• [Records for the task]:
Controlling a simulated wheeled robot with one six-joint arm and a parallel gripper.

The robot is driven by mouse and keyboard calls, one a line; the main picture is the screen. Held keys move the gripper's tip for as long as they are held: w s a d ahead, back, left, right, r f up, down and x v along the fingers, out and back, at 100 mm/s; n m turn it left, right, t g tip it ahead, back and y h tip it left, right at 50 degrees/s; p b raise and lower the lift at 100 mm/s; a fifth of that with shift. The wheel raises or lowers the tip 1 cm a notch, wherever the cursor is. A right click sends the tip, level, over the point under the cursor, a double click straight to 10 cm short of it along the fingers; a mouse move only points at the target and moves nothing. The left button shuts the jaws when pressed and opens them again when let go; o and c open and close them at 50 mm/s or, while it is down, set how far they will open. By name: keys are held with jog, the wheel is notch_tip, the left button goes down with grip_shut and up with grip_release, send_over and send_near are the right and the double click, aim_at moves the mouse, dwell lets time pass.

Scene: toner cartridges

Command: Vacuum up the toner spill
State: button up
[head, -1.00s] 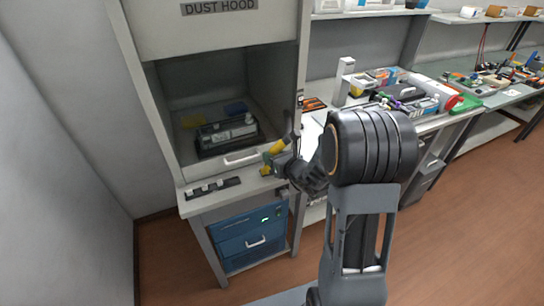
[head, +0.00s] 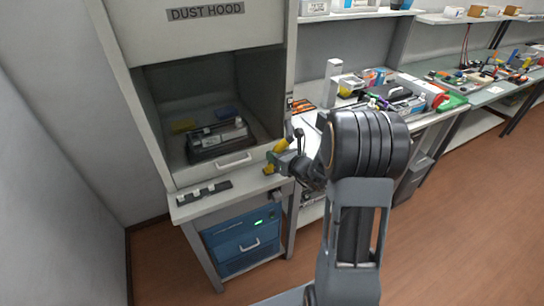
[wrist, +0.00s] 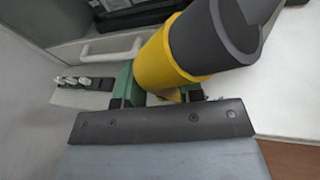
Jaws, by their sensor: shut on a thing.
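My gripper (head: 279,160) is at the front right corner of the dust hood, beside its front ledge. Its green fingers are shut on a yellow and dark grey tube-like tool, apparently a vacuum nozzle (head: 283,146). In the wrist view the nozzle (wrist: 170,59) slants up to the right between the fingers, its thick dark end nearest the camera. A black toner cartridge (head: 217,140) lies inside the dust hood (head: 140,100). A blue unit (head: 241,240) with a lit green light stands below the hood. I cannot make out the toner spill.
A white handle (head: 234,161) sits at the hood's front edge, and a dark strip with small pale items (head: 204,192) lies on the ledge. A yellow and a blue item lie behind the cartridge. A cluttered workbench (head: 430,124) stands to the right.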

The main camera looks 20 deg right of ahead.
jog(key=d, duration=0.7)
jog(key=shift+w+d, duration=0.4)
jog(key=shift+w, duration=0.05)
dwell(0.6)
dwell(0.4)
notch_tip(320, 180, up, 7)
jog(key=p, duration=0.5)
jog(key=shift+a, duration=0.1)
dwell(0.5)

* * *

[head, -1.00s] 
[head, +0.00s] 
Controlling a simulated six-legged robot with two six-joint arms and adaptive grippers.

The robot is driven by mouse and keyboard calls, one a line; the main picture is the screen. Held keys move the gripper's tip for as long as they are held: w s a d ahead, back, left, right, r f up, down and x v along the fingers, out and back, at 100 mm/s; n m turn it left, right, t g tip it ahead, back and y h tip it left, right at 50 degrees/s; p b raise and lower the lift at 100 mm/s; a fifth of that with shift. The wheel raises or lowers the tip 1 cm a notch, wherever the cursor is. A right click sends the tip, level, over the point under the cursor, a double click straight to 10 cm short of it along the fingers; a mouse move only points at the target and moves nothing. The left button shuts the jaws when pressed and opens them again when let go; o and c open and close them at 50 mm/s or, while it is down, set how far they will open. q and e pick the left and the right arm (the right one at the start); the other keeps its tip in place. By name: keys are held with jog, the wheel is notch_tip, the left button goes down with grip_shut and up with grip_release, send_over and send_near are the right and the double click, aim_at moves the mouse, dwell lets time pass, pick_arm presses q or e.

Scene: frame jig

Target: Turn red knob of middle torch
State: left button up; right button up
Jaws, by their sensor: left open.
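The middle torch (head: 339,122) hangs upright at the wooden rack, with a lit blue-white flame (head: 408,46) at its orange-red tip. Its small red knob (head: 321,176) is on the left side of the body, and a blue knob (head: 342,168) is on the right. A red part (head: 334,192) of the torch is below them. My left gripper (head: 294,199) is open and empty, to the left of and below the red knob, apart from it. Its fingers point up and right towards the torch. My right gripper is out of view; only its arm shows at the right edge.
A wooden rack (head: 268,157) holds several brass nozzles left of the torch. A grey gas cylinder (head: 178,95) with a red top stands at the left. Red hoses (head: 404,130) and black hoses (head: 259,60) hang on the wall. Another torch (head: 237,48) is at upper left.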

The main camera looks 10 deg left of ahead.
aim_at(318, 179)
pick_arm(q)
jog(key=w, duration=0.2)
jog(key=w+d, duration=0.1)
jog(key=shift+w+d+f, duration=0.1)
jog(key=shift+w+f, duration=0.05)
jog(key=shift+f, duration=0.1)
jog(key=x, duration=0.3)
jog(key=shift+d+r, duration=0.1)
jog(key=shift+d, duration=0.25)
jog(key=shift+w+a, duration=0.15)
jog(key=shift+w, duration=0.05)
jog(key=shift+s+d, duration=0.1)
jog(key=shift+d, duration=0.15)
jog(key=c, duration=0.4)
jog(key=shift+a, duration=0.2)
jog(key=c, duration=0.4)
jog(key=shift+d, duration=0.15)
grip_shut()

==

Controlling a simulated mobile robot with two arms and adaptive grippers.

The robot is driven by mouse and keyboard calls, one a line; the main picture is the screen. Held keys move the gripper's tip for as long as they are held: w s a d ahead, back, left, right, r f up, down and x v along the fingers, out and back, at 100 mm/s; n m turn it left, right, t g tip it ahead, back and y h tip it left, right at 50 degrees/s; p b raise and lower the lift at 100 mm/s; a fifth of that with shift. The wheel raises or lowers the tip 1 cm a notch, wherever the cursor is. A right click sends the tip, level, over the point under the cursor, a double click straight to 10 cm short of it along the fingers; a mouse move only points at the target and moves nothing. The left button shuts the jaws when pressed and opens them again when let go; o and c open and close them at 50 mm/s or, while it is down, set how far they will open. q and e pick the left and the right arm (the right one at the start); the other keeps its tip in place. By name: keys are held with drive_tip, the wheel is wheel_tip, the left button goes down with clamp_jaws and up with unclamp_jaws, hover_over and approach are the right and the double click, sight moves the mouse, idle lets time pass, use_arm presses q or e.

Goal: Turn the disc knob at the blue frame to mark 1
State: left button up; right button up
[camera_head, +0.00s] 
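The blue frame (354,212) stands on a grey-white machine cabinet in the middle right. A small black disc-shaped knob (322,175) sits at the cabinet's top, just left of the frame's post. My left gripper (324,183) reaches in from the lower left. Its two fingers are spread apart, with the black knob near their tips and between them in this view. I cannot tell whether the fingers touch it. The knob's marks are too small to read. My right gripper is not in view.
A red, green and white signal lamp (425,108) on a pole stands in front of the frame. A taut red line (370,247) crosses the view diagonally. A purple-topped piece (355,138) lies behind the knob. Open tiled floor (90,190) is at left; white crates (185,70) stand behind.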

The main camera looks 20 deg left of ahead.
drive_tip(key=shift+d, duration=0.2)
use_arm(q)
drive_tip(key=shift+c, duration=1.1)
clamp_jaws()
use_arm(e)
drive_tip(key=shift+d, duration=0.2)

• [What is being asked]: In the entries above, identify every line with the string "Scene".

• [Solution to the problem]:
Scene: toner cartridges
Scene: frame jig

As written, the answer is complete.